Uma parte do segredo é reduzir, no vinhedo, a produtividade das videiras. Essa é a razão pela qual as vinhas velhas da casta, naturalmente menos produtivas, serem valorizadas.

O Chile faz parte dessa renascença

Aí pela virada do século, alguns viticultores chilenos começaram um movimento de valorizar vinhas antigas de regiões como o Vale do Maule. Ali, toparam com plantas antigas de carignan praticamente esquecidas.

Fizeram ótimos vinhos e até criaram um grupo chamado Vigno (uma maneira estranha e marquetável de dizer "Vignadores de Carignan).

As castas país e cinsault passaram por processo semelhante por lá. O bacana é que a redescoberta da cepa no Chile ajudou a reposicionar a imagem do país no mercado internacional, que tinha dificuldade em reconhecer o magro país como produtor de vinhos artesanais de qualidade.

Mas tem carignan em outros lugares

Acredita-se que a mediterrânea carignan tenha origem na região de Aragón, na Espanha, onde é conhecida principalmente como cariñena (existe até uma região vinícola com esse nome por lá). Ela também é uma das uvas do corte de Rioja (onde a chamam de mazuelo) e tem importância na Catalunha (onde, miseravelmente, a chamam de samsó, que é homófona da cinsault mencionada ali no bloquinho sobre Chile). Também está presente em outras partes do país de Cervantes.

Mesmo na França, a cepa não está restrita ao Languedoc-Roussillon, estendendo sua presença a quase todas as áreas de clima mediterrâneo, como a Provence e o sul do Rhône.

Na Itália, a casta está presente na Sardenha, onde vai pelo nome de carignano. Aliás, ali também tem a sua frequente companheira grenache (cannonau, para os habitantes da ilha).

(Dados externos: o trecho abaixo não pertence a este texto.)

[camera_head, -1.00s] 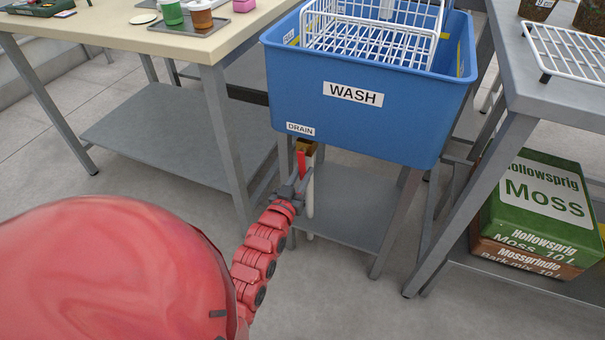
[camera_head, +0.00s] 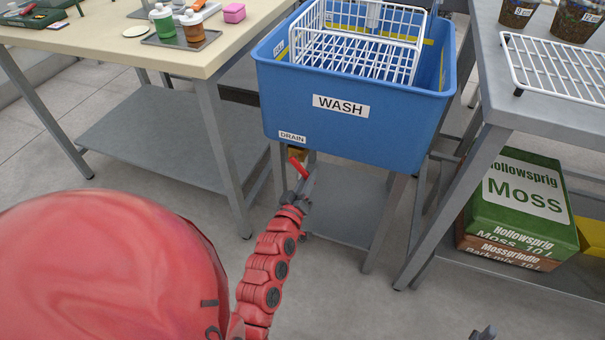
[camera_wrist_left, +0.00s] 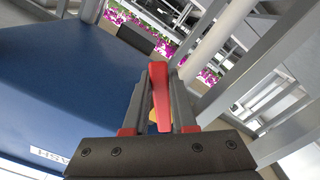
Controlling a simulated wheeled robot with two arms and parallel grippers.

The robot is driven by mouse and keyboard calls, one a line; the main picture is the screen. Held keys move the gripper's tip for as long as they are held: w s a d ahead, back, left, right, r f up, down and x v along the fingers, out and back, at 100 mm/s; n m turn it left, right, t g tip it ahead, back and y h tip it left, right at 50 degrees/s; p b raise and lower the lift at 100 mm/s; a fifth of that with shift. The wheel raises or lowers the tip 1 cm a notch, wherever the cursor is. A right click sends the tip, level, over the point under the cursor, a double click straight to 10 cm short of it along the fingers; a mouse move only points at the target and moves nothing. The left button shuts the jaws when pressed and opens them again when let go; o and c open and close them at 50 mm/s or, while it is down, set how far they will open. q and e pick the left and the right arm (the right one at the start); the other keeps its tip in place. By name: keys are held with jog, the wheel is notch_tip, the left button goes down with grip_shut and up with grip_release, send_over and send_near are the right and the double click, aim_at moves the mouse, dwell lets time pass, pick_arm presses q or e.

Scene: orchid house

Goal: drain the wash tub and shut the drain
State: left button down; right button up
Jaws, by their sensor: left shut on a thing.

Pelo Mediterrâneo, também se encontram plantações de carignan na Tunísia, Argélia, Marrocos, Chipre e Israel. Procurando bem, dá para achar nos Estados Unidos, na Croácia, em Malta, na Turquia, na África do Sul, na Austrália e até na China.

Mas afinal, que gosto tem um carignan?

As frutas dominantes no perfil aromático dos vinhos de carignan são as vermelhas, como framboesa e cranberry (oxicoco, diabos), às vezes pretas, como amora e ameixa, e algumas especiarias, como cravo. Na boca, vem também um tom terroso e meio sanguíneo, com uma sugestão de carnes defumadas. Normalmente produz vinhos de corpo médio e com boa acidez, apesar de ser uma uva do calor.

Feira Naturebas vem aí

Não sou um entusiasta de feiras de vinhos. O que poderia ser uma boa oportunidade de conversar com produtores e entender suas propostas sempre acaba virando um acotovelamento de gente querendo enxugar na maior velocidade possível os vinhos mais famosos do evento. Ou um desfile de esnobismo enológico.

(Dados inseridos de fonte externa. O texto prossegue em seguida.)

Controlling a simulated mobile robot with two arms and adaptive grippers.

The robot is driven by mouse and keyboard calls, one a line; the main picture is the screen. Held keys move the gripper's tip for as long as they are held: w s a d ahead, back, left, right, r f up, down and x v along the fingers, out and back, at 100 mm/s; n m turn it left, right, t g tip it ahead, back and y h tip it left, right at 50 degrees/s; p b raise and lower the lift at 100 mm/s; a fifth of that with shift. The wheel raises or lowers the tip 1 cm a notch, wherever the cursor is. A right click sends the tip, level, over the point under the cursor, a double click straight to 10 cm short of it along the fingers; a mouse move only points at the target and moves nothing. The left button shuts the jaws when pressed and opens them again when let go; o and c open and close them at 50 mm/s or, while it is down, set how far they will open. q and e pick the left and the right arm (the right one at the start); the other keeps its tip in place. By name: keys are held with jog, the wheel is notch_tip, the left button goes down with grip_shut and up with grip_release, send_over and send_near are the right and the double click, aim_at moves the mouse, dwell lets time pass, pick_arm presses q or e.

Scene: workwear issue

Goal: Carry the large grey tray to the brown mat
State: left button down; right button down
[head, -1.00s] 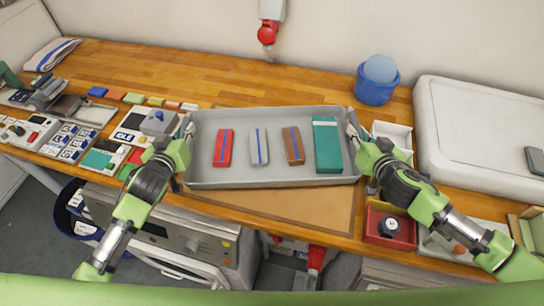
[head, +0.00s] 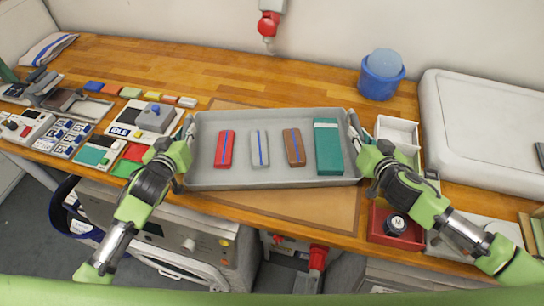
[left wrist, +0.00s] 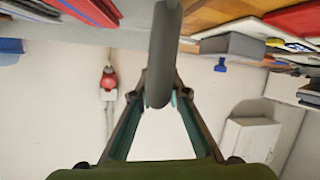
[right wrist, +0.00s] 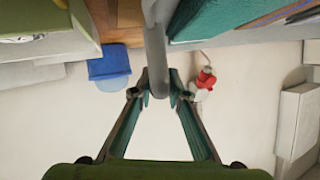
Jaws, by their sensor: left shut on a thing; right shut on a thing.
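The large grey tray (head: 275,178) is in the middle of the head view, level, over the brown mat (head: 290,209). Strips of the mat show past the tray's near and far sides; the rest is hidden. I cannot tell whether the tray touches the mat. In the tray lie a red packet (head: 225,149), a light grey packet (head: 260,148), a brown packet (head: 294,147) and a larger teal box (head: 328,148). My left gripper (head: 186,137) is shut on the tray's left end. My right gripper (head: 357,138) is shut on its right end.
A blue bucket (head: 381,83) stands behind on the right, near a large pale case (head: 490,125). White bins (head: 398,130) and a red bin (head: 396,229) are beside my right arm. Devices and the IDLE sign (head: 122,132) crowd the left.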

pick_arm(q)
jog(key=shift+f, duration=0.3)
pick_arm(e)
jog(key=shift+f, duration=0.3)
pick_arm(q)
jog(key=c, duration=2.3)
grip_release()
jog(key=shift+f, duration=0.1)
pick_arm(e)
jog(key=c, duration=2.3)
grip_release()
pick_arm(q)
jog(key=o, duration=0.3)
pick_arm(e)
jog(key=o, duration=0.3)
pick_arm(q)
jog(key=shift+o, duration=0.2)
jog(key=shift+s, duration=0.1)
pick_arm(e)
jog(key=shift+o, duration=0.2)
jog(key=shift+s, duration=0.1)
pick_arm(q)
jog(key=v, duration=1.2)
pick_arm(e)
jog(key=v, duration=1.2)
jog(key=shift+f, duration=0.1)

A Naturebas, que começou lá em 2013, é diferente (embora sempre role algum acotovelamento também). Talvez por se concentrar em vinhos (e outros produtos) mais próximos do universo do vinho natural, acaba criando um clima mais informal e divertido.

E vem mais uma edição aí, nos dias 21 e 22 de junho, no Pavilhão da Bienal, em São Paulo. Vai ter um monte de produtores brasileiros e alguns estrangeiros, além dos balcões das importadoras. Se eu der sorte, vou até me deparar com algum Rimbert (mencionado aqui embaixo) no estande da De la Croix. Enquanto escrevo esta newsletter, em 21/5, ainda há ingressos para ambas as datas (R$ 239 mais taxas).

Mais informações em feiranaturebas.com.br.

SAIDEIRA

Esse tava bom
Jean-Marie Rimbert, do Languedoc, é um defensor da carignan há mais de 25 anos. Seus vinhos são sempre muito francos e feitos com cuidado (organicamente). Utiliza a cepa em cortes nos seus AOCs Saint-Chinian (como o Travers de Marceau e o delicioso Le Mas au Schiste). Este é aqui, o Carignator 2019, um vin de France, é todo de carignan. É rústico, franco e muito aromático (frutas vermelhas e pretas, especiarias doces, algo floral). Custa R$ 240 na importadora.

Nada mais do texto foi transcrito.